Armando Lostaglio
Il film visto nel Cinema Lovaglio di Venosa
L’essenziale quotidianità. Vedere il film di un addetto alla pulizia dei bagni pubblici (e lo fa alla perfezione) in una Tokyo modernissima, si rilassa con Lou Reed (da cui il titolo del film di una sua straordinaria canzone), e innaffia piantine con cura certosina, legge Kerouack e poesie in maniera consueta e sistematica, può apparire persino noioso.
Con un passato che riaffiora nell’ellissi di una automobile da cui esce sua sorella, ricchissima, vuol dire che il tempo anonimo passa anche su chi crede che essere normale è anche chi è fuori da una futile quotidianità spesso senza valori.
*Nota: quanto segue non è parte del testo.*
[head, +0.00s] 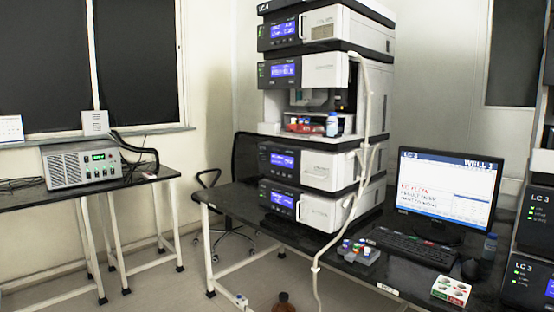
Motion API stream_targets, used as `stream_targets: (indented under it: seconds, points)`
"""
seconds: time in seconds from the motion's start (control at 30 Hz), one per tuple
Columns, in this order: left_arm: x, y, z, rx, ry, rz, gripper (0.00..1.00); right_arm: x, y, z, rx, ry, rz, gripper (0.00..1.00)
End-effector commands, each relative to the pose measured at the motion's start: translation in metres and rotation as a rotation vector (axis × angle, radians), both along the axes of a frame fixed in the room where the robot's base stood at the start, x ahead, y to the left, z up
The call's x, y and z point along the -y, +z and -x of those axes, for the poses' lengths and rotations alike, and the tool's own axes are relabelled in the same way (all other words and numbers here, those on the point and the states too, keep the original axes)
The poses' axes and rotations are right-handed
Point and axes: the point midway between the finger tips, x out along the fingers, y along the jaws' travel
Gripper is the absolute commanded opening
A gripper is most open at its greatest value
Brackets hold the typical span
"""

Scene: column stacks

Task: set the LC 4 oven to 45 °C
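The tall white and dark instrument stack (318,120) stands on the black bench in the middle of the head view, and its top edge carries a label reading LC 4. Its modules have blue displays: an upper one (284,30), one below it (284,70), and two lower ones (282,160) and (283,199). The display text is too small to read, and I cannot tell which module is the oven. An open bay in the stack holds a red item (304,127) and a blue-capped bottle (332,124). Neither of my grippers is in view.
A monitor (448,185) showing LC 3 and red text stands right of the stack, with a keyboard (412,247) before it. A vial rack (359,252) is near the bench's front edge. A pale tube (366,140) hangs down the stack. A chair (226,200) stands behind the bench.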

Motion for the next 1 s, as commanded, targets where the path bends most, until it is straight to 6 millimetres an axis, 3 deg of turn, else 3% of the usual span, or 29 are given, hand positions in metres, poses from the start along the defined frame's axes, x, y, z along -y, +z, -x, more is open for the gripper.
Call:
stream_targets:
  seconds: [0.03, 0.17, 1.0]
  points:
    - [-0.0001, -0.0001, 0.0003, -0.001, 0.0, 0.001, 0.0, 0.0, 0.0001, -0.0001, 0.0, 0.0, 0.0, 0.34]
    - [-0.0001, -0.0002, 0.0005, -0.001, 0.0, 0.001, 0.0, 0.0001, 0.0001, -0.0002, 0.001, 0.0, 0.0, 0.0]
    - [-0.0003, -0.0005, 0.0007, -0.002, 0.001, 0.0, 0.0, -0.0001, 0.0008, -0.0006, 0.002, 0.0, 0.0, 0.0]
Lui utilizza musicassette vintage da cui ascolta Lou Reed e Patty Smith e Otis Redding e Van Morrison, mentre la sua vecchia macchina fotografica gli restituisce colori originali, immagini che sogna anche di notte; cattura il vento sulle foglie, e nel finale la vita gli conferisce un ulteriore motivo di essere vissuta.
Lo sguardo offerto allo spettatore è uno schermo quadrato, quasi a rievocare la televisione, retaggio del secolo scorso, spazio nel quale il protagonista cristallizza il suo tempo. Persino il fiume scorre più veloce della sua voluta routine quotidiana. E dunque, una regia minimale quanto efficace: Perfect Days è il nuovo film di Wim Wenders premiato a Cannes per l’interpretazione del protagonista l’attore giapponese Kōji Yakusho, candidato agli Oscar.
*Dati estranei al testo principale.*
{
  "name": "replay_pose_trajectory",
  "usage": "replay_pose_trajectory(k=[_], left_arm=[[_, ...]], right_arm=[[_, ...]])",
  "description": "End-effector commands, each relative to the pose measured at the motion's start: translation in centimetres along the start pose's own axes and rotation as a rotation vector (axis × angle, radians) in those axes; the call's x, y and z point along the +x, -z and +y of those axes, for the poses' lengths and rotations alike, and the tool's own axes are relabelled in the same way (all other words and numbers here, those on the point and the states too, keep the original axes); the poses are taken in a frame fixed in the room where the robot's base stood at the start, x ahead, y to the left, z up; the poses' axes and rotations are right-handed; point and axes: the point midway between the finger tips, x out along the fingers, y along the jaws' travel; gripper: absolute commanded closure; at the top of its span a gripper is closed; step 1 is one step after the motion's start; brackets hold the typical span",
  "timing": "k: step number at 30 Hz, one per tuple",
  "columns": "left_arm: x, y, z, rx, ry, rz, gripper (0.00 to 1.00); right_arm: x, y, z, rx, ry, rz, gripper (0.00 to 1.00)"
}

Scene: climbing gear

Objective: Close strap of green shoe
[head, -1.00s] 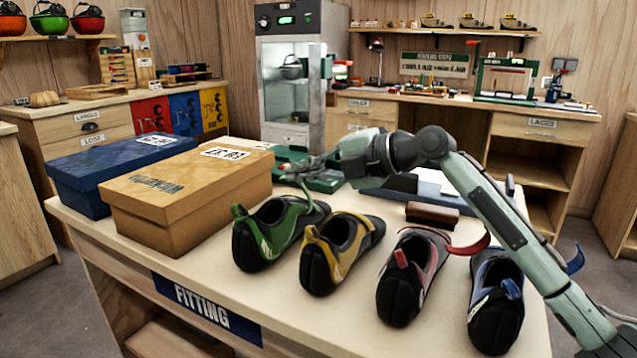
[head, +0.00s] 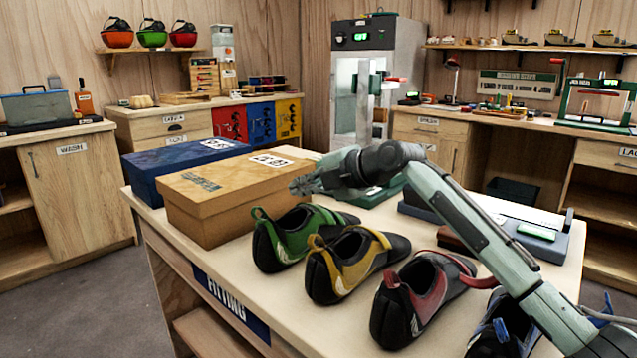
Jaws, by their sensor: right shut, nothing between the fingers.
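The green shoe (head: 283,246) stands on the fitting table, leftmost in the row of shoes. Its heel loop points up at the left. A green band (head: 326,213) lies over its top towards the toe and seems to be the strap; how firmly it is fastened is too small to tell. My right gripper (head: 297,187) is shut and empty, just above and behind the green shoe, near the right end of the tan box. It appears apart from the shoe. My left gripper is not in view.
A yellow shoe (head: 340,276), a red shoe (head: 408,300) with its strap sticking out, and a blue shoe (head: 497,335) stand to the right. My right arm passes over them. The tan box (head: 215,212) and blue box (head: 150,178) fill the table's left end.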

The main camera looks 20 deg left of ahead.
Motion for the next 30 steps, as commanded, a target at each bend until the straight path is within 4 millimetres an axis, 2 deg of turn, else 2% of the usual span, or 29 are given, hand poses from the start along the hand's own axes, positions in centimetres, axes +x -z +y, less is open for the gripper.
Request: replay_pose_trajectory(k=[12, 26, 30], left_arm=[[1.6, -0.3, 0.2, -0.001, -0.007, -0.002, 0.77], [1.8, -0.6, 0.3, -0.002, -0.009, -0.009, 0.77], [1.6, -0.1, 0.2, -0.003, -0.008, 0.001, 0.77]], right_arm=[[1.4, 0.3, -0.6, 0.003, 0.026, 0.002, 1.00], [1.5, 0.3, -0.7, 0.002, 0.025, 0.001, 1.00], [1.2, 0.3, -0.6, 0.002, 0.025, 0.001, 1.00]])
La sua immagine così discreta, mai fuori dalle righe, emana tenerezza, parla pochissimo, sorride e talvolta appare persino rarefatto ed appiattito. Sembra l’alter-ego del regista tedesco, quieto, pacato, appagato dalla fluente naturalità delle cose della vita. Wenders dedica il film al cineasta giapponese Yasujirō Ozu: la vita ricalca la trama minimale dei suoi film, appena sfiorata dai grandi eventi, improntata al suo carattere schivo. Proprio come il protagonista e crediamo sia lo stesso Wenders, appunto.
Noi che amiamo il cinema, è carne e fantasia quest’ultima opera del geniale regista. “Proprio una giornata perfetta, mi ha fatto dimenticare me stesso, ho pensato di essere un altro, una persona migliore…Raccoglierai ciò che hai seminato.” Cantava questo Lou Reed in quella struggente canzone.
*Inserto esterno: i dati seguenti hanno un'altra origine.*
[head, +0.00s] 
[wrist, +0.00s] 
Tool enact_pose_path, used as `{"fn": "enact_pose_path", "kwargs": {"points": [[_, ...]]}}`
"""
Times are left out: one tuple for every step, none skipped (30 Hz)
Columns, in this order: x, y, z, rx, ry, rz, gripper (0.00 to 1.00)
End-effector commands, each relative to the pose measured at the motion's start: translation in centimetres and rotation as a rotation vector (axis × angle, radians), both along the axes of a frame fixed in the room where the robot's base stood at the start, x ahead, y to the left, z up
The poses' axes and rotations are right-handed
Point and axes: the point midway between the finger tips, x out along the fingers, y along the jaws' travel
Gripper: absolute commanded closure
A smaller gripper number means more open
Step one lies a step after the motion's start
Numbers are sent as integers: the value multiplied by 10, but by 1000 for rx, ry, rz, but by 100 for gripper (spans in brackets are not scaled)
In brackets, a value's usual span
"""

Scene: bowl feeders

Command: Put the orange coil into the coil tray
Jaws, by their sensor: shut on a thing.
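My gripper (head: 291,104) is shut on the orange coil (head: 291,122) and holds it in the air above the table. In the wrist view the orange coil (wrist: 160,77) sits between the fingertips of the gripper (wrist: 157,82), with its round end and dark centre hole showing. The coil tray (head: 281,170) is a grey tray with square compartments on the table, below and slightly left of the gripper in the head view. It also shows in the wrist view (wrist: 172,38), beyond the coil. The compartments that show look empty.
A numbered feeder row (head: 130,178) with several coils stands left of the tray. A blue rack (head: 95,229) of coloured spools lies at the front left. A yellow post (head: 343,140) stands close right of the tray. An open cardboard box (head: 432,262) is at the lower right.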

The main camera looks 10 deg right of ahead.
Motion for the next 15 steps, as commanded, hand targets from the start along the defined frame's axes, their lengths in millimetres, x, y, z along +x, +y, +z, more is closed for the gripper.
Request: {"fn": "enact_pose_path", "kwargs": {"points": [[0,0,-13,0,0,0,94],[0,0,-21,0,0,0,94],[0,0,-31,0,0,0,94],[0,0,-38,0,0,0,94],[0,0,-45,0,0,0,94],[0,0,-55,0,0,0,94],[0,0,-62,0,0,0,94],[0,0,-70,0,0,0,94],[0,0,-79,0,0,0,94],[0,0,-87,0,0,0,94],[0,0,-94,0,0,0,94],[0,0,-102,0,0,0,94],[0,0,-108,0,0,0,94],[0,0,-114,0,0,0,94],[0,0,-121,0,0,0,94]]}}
Il cinema d’autore ci insegna che lo sguardo si concentra sul particolare, l’occhio guarda oltre la visione comune. Il komorebi – evocato nel finale del film – è la luce che gioca tra le foglie degli alberi accarezzati dal vento. Aduliamo la bellezza delle immagini, talvolta sensuali e dolci, impressioni di eterno. Il racconto pur con brevi immagini si nutre di particolari, ce lo insegna Flaubert.